Okay, we had a team out watching this glacier, and we recorded the biggest calving event that’s ever been put on film. We had nine cameras going; this is what a couple of the cameras saw: 400-foot-tall calving face breaking off, huge icebergs rolling over.
Okay, how big was that? It's hard to get it, so, in illustration again, gives you a feeling for scale: my love, retreat in 75 minutes across the calving face in that particular event. Three miles wide; the block was three-fifths of a mile deep. If you compare the expanse of the calving face to the Tower Bridge in London, about 20 bridges wide. Or if you take an American reference to the US Capitol building and you pack 3,000 Capitol buildings into that block, it would be equivalent to how large that block was.

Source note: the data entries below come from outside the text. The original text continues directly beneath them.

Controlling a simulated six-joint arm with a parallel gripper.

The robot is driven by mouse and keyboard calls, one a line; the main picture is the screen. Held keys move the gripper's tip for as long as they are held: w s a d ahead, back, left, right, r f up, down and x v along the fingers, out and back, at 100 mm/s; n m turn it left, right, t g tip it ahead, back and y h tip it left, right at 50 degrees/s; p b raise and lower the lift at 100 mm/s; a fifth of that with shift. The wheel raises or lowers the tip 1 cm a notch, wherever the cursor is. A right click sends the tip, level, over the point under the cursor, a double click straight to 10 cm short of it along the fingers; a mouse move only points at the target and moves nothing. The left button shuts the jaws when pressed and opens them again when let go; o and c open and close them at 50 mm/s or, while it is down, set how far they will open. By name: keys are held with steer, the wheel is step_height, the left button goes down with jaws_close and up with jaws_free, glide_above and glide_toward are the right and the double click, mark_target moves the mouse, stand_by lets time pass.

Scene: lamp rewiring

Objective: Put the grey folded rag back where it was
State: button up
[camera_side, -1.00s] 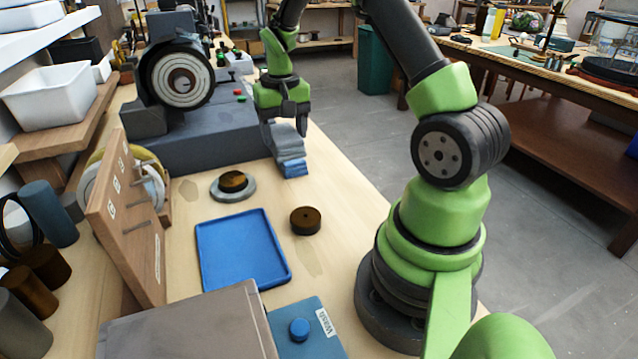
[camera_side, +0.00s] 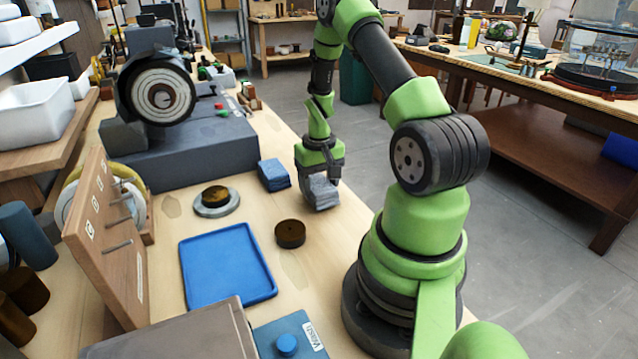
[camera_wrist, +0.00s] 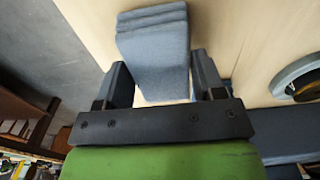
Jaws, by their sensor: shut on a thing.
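The grey folded rag (camera_side: 321,192) is between the fingers of my gripper (camera_side: 321,178), at or just above the wooden bench near its right edge. I cannot tell whether its underside touches the wood. In the wrist view the rag (camera_wrist: 155,48) shows as a layered grey-blue bundle reaching out past the fingertips of my gripper (camera_wrist: 160,80). A separate blue folded rag (camera_side: 274,174) lies on the bench to the left, apart from the grey one, beside the dark grey machine base.
The machine base (camera_side: 190,150) with its round wheel stands behind left. A metal disc with a brown cap (camera_side: 216,198), a dark brown puck (camera_side: 290,233) and a blue tray (camera_side: 227,266) lie nearer. Bare bench lies between the puck and the rags.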

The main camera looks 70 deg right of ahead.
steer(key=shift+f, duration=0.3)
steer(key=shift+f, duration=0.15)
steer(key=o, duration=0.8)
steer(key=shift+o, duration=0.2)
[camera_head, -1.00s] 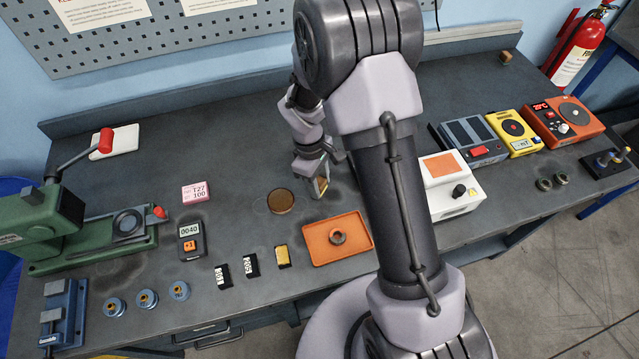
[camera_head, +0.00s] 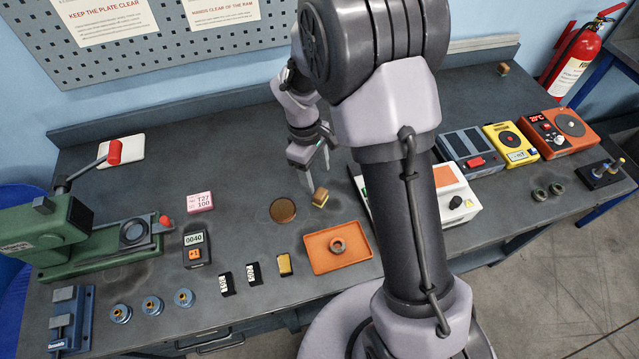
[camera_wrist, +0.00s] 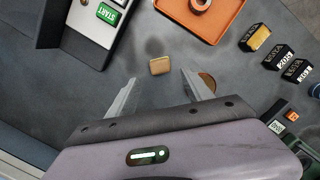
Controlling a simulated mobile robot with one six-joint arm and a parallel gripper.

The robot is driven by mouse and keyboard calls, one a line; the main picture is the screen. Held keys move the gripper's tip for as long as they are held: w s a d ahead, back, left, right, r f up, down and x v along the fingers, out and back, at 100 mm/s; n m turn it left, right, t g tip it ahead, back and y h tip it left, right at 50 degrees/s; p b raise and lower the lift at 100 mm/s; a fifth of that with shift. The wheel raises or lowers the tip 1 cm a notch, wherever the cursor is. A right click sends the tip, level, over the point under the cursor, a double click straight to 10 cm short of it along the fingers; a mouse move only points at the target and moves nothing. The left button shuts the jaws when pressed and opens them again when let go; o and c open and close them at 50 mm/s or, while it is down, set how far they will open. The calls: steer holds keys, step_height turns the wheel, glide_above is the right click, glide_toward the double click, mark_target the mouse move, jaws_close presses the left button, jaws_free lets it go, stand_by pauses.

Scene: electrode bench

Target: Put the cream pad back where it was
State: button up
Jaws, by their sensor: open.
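A small tan block (camera_head: 320,196) with a yellowish lower edge sits on the grey bench, just right of a brown disc (camera_head: 283,210) and behind the orange tray (camera_head: 313,263). It also shows in the wrist view (camera_wrist: 160,66), just beyond the fingertips. My gripper (camera_head: 318,170) is open and empty above and behind the block, and its spread fingers show in the wrist view (camera_wrist: 158,78). A pale off-white flat pad (camera_head: 128,149) lies at the back left by the press's red handle. I cannot tell which of these is the cream pad.
A metal ring (camera_head: 337,245) lies in the orange tray. A white device (camera_head: 458,205) stands to the right, partly hidden by my arm. A green press (camera_head: 50,235) is at the left. Several small slabs line the front. The back middle of the bench is clear.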

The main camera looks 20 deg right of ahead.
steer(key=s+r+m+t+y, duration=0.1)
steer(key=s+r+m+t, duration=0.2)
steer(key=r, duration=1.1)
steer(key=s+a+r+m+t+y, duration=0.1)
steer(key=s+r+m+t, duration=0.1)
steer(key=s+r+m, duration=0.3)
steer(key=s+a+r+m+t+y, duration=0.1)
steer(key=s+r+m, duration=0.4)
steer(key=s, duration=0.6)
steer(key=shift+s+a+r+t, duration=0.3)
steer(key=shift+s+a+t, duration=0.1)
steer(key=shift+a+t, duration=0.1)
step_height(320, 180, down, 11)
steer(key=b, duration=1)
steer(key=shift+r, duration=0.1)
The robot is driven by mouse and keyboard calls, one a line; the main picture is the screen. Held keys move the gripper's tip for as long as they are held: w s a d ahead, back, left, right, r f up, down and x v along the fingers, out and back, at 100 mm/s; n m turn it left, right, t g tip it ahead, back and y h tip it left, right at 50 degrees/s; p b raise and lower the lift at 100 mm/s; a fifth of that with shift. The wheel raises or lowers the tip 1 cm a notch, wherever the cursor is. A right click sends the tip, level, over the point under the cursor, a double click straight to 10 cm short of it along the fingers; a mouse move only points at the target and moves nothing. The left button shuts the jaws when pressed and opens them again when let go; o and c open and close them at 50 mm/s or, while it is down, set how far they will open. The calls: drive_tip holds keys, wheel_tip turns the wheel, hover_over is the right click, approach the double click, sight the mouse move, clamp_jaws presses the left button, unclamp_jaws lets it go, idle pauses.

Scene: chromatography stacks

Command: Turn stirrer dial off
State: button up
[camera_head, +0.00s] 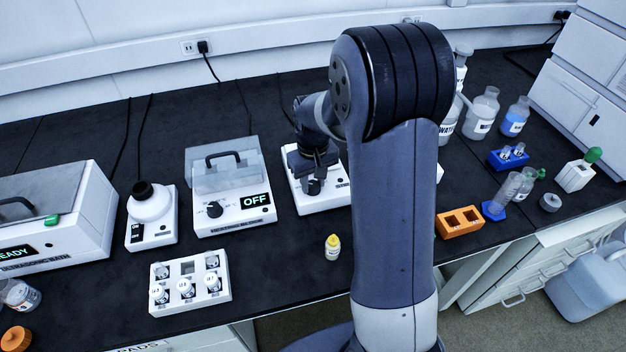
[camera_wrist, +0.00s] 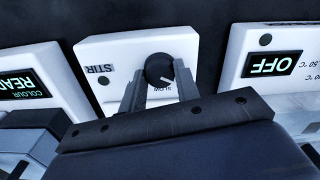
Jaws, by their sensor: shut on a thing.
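The stirrer is a white box (camera_head: 303,203) on the black bench in the head view, partly hidden behind my arm. In the wrist view the stirrer (camera_wrist: 105,52) shows upside down, with a STIR label. Its round black dial (camera_wrist: 159,66) has a white pointer mark aimed toward the lower right, close to the word SLOW. My gripper (camera_wrist: 159,82) is shut on the dial, with one finger on each side. In the head view my gripper (camera_head: 314,184) is over the stirrer, pointing down, and the dial is hidden.
A white device with a clear lid and an OFF display (camera_head: 256,201) stands close to the stirrer's left. A yellow-capped bottle (camera_head: 333,247) stands in front. An orange rack (camera_head: 461,222) is to the right. A white vial rack (camera_head: 190,281) is at the front left.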

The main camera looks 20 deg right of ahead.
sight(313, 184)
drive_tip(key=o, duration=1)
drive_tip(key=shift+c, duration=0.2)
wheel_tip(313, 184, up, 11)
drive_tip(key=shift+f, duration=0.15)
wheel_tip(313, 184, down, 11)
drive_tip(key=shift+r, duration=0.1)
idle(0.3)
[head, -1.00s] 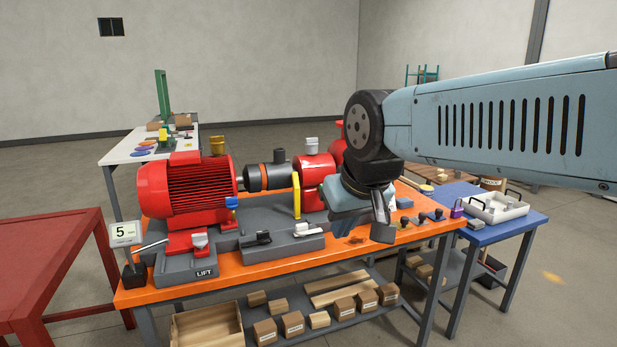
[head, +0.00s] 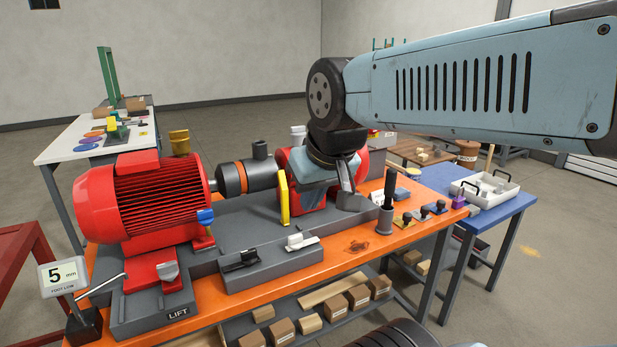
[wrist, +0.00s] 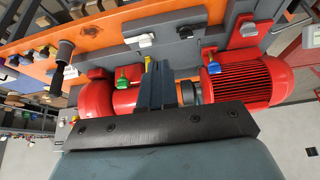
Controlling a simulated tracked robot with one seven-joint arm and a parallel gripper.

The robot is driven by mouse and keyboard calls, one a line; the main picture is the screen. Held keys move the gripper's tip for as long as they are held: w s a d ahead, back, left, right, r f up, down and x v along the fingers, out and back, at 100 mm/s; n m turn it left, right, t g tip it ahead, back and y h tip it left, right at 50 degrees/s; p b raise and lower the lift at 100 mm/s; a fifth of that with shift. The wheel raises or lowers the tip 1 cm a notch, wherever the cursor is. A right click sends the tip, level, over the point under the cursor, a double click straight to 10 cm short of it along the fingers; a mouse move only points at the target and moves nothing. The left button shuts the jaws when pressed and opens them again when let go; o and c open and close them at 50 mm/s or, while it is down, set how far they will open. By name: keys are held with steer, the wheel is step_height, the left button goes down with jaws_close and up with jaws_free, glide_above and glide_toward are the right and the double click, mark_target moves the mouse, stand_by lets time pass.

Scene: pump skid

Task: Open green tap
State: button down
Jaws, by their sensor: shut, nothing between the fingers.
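A small green tap (wrist: 122,81) shows in the wrist view on the red pump body (wrist: 125,98), left of my fingers. It does not show in the head view, where my wrist and gripper cover part of the red pump (head: 297,175). My gripper (wrist: 155,68) is shut and empty, with its fingers together in front of the pump in the wrist view. In the head view my gripper (head: 347,190) is over the pump end of the skid. The fingers and the tap look apart in the wrist view, but I cannot tell the depth between them.
The red motor (head: 145,195) with a blue tap (head: 205,216) stands to the left. A yellow guard (head: 284,198) stands upright beside the pump. A dark upright handle in a grey holder (head: 385,215) stands on the orange bench (head: 340,258). A blue table (head: 480,210) is on the right.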

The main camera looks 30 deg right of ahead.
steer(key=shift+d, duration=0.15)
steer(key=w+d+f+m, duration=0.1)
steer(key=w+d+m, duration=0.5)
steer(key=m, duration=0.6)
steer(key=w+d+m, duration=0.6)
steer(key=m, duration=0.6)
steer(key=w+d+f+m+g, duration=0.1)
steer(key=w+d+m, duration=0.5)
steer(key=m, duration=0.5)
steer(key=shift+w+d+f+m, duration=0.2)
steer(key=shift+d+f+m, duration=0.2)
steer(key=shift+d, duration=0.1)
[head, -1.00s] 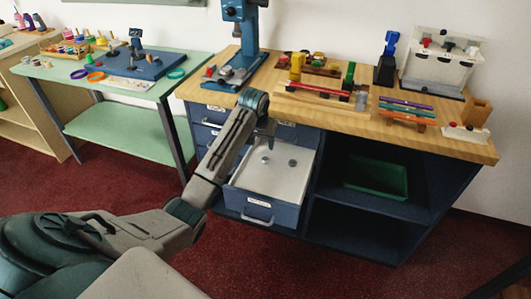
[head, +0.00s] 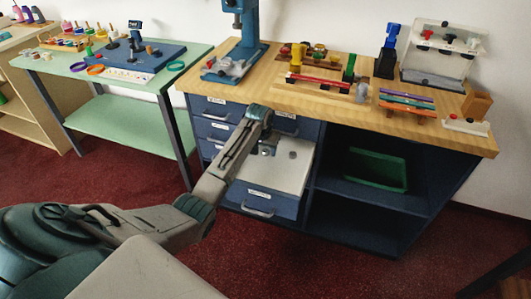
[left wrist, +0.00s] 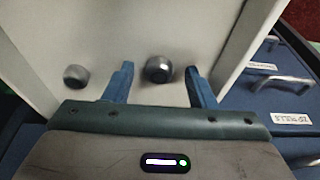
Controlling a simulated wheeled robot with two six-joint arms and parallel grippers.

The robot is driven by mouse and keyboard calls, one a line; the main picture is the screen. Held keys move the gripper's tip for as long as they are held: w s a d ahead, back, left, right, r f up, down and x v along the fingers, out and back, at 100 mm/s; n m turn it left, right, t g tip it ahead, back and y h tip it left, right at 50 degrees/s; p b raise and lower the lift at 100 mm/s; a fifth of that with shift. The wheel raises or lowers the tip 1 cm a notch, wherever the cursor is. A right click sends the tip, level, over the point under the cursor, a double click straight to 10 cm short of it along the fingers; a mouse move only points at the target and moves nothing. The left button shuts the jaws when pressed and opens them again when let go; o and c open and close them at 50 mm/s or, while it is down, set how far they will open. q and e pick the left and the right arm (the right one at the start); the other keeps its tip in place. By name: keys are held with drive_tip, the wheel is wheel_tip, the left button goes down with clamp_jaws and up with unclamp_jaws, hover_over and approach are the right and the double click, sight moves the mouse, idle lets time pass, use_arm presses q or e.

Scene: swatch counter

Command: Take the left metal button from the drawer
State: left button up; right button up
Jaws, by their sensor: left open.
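The open drawer (head: 285,178) has a pale inside and a blue front. It also shows in the left wrist view (left wrist: 205,25). My left gripper (head: 267,150) is over the drawer, open, its blue fingers (left wrist: 160,85) pointing down into it. In the left wrist view one round metal button (left wrist: 158,68) shows in the gap between the fingertips; whether they touch it I cannot tell. A second metal button (left wrist: 76,75) lies outside the fingers; in the head view the right button (head: 292,155) is clear, and the left one is mostly hidden by my gripper. My right gripper is not in view.
Shut drawers (head: 215,130) are left of the open one. A green tray (head: 376,170) sits on a shelf to the right. The wooden counter top (head: 330,100) above holds tools and coloured parts. A green table (head: 135,125) stands to the left.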

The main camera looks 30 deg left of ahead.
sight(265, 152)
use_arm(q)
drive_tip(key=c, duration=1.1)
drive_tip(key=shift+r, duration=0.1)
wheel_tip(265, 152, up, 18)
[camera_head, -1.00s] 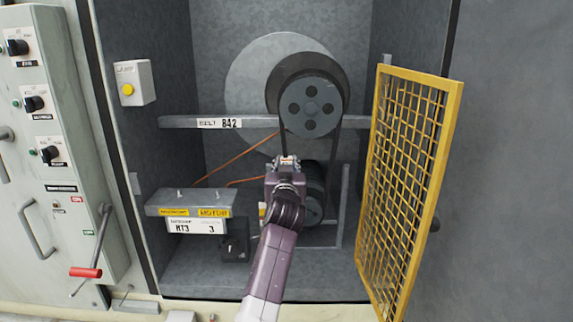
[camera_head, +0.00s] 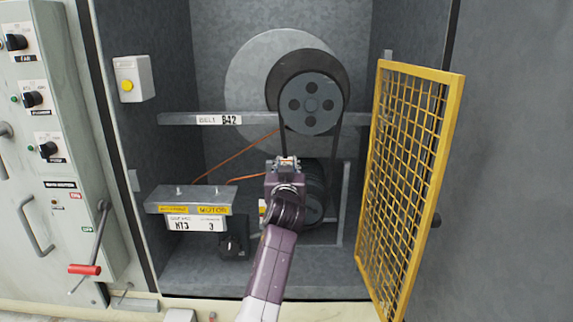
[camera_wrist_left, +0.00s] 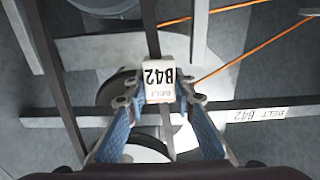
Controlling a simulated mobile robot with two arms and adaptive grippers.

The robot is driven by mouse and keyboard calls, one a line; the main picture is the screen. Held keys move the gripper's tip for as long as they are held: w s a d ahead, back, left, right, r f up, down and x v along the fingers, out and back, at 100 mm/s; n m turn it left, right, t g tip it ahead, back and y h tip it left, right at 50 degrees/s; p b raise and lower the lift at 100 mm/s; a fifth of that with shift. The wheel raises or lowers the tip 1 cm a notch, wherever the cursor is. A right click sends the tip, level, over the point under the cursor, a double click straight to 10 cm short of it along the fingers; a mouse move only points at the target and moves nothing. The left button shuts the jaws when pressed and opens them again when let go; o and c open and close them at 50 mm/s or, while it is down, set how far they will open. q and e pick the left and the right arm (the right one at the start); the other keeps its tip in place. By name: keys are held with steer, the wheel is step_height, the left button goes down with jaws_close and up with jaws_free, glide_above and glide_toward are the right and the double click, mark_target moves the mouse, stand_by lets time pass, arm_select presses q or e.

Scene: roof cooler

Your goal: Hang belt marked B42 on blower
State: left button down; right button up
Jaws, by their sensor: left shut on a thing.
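The black belt (camera_head: 338,140) hangs over the large upper blower pulley (camera_head: 311,104), with two strands running down towards the lower, smaller pulley (camera_head: 314,210). My left gripper (camera_head: 286,161) is on the left strand, below the upper pulley. In the left wrist view, the fingers (camera_wrist_left: 160,100) are shut on the belt at its white B42 tag (camera_wrist_left: 159,80). My gripper and arm hide part of the lower pulley, so I cannot tell whether the belt sits in its groove. My right gripper is not in view.
A grey cross rail (camera_head: 180,119) carries a belt B42 label. A yellow mesh guard (camera_head: 408,180) stands open on the right. A motor plate bracket (camera_head: 190,202) sits at the lower left. A panel with knobs (camera_head: 60,150) and a red-handled lever (camera_head: 85,269) is on the left.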

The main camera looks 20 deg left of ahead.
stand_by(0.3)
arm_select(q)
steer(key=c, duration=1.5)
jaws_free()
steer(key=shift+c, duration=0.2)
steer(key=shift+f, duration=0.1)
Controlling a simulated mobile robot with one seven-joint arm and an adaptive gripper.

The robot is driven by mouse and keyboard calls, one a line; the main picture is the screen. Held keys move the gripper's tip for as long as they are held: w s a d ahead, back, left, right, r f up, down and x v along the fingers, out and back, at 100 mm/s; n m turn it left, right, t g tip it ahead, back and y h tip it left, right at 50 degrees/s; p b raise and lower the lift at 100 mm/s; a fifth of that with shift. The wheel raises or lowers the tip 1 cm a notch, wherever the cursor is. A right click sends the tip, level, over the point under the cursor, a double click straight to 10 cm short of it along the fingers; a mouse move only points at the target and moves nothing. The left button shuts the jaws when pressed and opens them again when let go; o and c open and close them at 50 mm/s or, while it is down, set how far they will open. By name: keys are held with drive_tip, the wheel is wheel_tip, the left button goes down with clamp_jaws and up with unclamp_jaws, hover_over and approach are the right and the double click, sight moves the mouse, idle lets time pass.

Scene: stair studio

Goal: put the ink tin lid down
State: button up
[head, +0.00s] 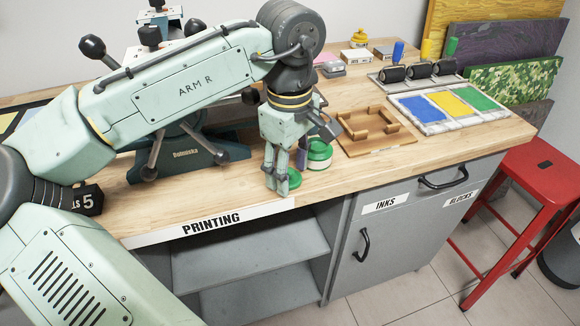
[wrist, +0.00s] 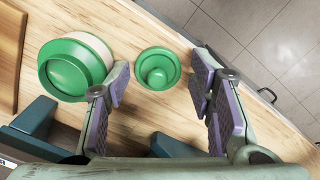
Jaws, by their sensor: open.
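The green ink tin lid (wrist: 157,69), round with a knob in its middle, lies on the wooden worktop near its front edge. In the head view the lid (head: 294,179) is partly hidden by my gripper (head: 277,188). In the wrist view my gripper (wrist: 160,104) is open, with its purple-padded fingers apart. The lid lies beyond the fingertips, between them in the picture, and does not look gripped. The ink tin (wrist: 75,67), pale with a green top, stands left of the lid there. In the head view the tin (head: 319,154) stands just behind and right of the lid.
A wooden fixture (head: 372,131) sits right of the tin. An ink tray (head: 447,106) with blue, yellow and green panels lies further right, rollers (head: 418,70) behind it. A teal press (head: 193,152) stands left of my gripper. The worktop's front edge (head: 335,190) is close.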

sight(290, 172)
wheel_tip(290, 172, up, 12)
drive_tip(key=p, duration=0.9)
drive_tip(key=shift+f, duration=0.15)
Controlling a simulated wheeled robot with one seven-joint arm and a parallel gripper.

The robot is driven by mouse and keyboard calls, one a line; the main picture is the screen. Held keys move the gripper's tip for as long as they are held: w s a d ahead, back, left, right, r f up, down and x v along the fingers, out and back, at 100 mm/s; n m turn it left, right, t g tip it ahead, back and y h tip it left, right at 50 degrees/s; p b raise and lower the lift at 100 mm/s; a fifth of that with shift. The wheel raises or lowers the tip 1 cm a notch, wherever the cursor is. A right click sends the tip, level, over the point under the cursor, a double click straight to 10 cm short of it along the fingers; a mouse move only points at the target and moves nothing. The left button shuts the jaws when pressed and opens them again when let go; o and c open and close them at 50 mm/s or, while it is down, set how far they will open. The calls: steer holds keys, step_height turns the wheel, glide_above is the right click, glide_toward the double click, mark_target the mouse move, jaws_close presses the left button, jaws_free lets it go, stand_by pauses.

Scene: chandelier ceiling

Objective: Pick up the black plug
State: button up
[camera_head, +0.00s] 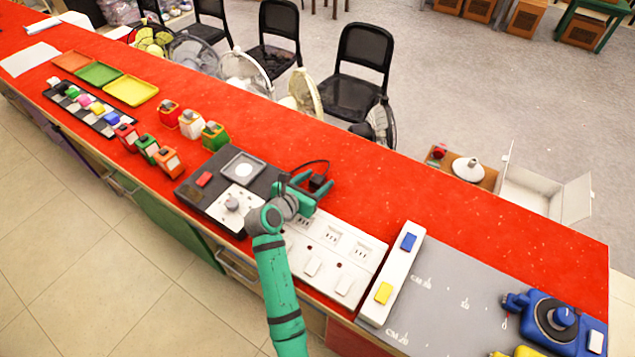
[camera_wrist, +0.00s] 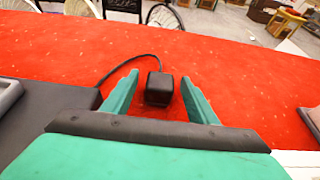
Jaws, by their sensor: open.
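The black plug (camera_wrist: 159,88) is a small dark block on the red counter, with a black cord (camera_wrist: 125,64) running left from it to a dark panel. In the wrist view it sits between the two green fingers of my open gripper (camera_wrist: 161,90), with gaps on both sides. In the head view the plug (camera_head: 317,183) shows beyond my gripper (camera_head: 304,188), close to its fingertips. Whether the fingers reach down around it is hard to tell.
A dark panel (camera_head: 205,191) with a dial and a square pad lies to the left. A white socket board (camera_head: 360,277) lies to the right, near the gripper. The red counter (camera_head: 440,205) behind the plug is clear. Several coloured blocks stand farther left.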

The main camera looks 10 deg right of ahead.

75 minutes. Now, I’ve come to the conclusion, after spending a lot of time in this climate change world, that we don’t have a problem of economics, technology, and public policy—we have a problem of perception. The policy and the economics and the technology are serious enough issues, but we actually can deal with them; I’m certain that we can. But what we have is a perception problem because not enough people really get it yet.
You’re an elite audience; you get it. Fortunately, a lot of the political leaders in the major countries of the world are elite, or an elite audience that for the most part gets it now. But we still need to bring a lot of people along with us, and that’s where I think organizations like TED and the Extreme Ice Survey can have a terrific impact on human perception and bring us along.
Because I believe we have an opportunity right now where we are nearly on the edge of a crisis, but we still have an opportunity to face the greatest challenge of our generation—in fact, of our century. And this is a terrific, terrific call to arms to do the right thing for ourselves and for the future.
I hope that we have the wisdom to let the angels of our better nature rise to the occasion and do what needs to be done. Thank.